DIRECTIONS FOR THIS TASK: Each line of the data that includes the string "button" is to be copied out.

DATA BLOCK:
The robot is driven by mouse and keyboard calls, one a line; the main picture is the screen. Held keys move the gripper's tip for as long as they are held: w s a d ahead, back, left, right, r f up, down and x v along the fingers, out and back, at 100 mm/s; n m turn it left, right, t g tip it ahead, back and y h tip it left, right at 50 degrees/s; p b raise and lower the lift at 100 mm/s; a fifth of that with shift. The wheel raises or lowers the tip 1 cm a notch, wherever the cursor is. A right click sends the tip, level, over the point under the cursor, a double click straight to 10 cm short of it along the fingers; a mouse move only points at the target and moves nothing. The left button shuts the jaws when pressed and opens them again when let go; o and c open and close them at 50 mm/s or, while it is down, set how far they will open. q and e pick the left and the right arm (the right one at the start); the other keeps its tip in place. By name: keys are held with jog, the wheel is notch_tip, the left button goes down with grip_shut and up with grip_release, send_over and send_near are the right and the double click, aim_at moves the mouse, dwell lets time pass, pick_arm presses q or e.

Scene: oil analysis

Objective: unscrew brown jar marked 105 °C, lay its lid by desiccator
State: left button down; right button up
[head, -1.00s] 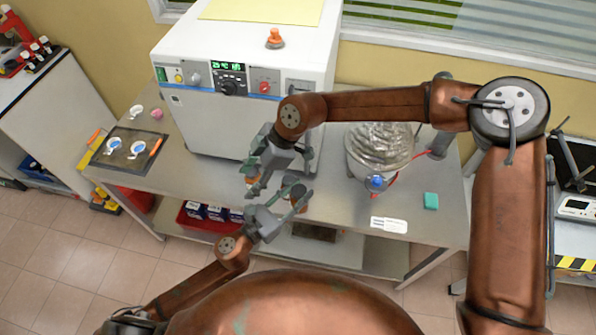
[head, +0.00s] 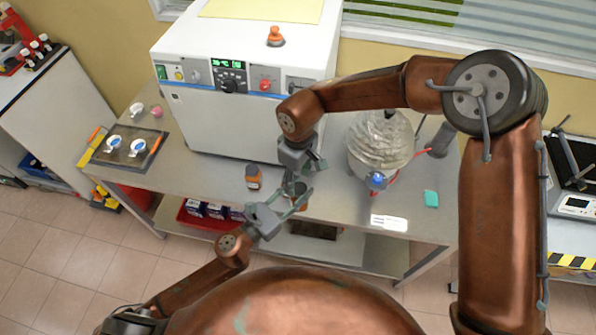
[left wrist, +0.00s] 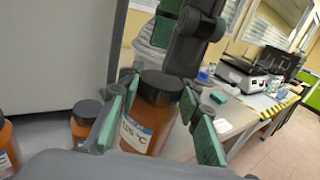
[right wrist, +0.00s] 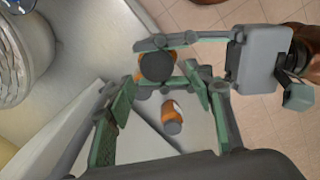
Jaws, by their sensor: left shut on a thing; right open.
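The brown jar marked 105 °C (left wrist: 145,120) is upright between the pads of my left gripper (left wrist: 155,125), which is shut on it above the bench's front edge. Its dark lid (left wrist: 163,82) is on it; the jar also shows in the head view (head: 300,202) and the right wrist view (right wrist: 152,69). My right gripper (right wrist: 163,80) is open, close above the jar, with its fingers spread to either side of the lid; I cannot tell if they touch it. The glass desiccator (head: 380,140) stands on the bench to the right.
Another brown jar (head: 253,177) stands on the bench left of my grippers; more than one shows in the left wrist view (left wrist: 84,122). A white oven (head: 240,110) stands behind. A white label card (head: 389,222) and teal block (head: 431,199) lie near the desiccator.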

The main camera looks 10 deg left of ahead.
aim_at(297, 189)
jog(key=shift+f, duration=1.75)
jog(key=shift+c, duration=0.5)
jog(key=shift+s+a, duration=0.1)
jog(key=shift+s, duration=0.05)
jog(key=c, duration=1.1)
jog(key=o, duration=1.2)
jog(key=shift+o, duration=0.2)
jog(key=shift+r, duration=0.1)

ANSWER TO THE PROBLEM:
The robot is driven by mouse and keyboard calls, one a line; the main picture is the screen. Held keys move the gripper's tip for as long as they are held: w s a d ahead, back, left, right, r f up, down and x v along the fingers, out and back, at 100 mm/s; n m turn it left, right, t g tip it ahead, back and y h tip it left, right at 50 degrees/s; p b raise and lower the lift at 100 mm/s; a fifth of that with shift. The wheel raises or lowers the tip 1 cm a notch, wherever the cursor is. A right click sends the tip, level, over the point under the cursor, a double click straight to 10 cm short of it along the fingers; a mouse move only points at the target and moves nothing. The left button shuts the jaws when pressed and opens them again when let go; o and c open and close them at 50 mm/s or, while it is down, set how far they will open. q and e pick the left and the right arm (the right one at the start); the other keeps its tip in place. By name: keys are held with jog, the wheel is notch_tip, the left button goes down with grip_shut and up with grip_release, send_over and send_near are the right and the double click, aim_at moves the mouse, dwell lets time pass, pick_arm presses q or e.
State: left button down; right button up

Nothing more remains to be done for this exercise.